>> Start

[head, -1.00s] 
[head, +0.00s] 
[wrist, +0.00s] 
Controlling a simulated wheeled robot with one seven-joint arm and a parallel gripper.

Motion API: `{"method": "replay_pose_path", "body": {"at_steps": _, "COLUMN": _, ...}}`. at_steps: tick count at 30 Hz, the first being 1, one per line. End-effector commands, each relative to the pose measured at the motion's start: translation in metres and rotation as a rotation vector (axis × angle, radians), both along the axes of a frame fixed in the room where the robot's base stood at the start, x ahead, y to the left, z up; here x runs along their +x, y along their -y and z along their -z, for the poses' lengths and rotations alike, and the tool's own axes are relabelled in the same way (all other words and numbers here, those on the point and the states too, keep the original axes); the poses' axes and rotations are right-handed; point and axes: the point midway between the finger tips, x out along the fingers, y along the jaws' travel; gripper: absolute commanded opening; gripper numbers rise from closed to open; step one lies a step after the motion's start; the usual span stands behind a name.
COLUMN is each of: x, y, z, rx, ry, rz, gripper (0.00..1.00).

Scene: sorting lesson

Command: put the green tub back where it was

>> End

■ What the exercise asks: Repeat the data in its entirety, character for character.

■ Answer to this problem:
[head, -1.00s] 
[head, +0.00s] 
[wrist, +0.00s] 
Controlling a simulated wheeled robot with one seven-joint arm and a parallel gripper.

Motion API: `{"method": "replay_pose_path", "body": {"at_steps": _, "COLUMN": _, ...}}`. at_steps: tick count at 30 Hz, the first being 1, one per line. End-effector commands, each relative to the pose measured at the motion's start: translation in metres and rotation as a rotation vector (axis × angle, radians), both along the axes of a frame fixed in the room where the robot's base stood at the start, x ahead, y to the left, z up; here x runs along their +x, y along their -y and z along their -z, for the poses' lengths and rotations alike, and the tool's own axes are relabelled in the same way (all other words and numbers here, those on the point and the states too, keep the original axes); the poses' axes and rotations are right-handed; point and axes: the point midway between the finger tips, x out along the fingers, y along the jaws' travel; gripper: absolute commanded opening; gripper numbers rise from closed to open; step one lies a step after the motion's start; the usual span stands behind a name.
COLUMN is each of: x, y, z, rx, ry, rz, gripper (0.00..1.00).

Scene: sorting lesson

Command: put the green tub back where it was

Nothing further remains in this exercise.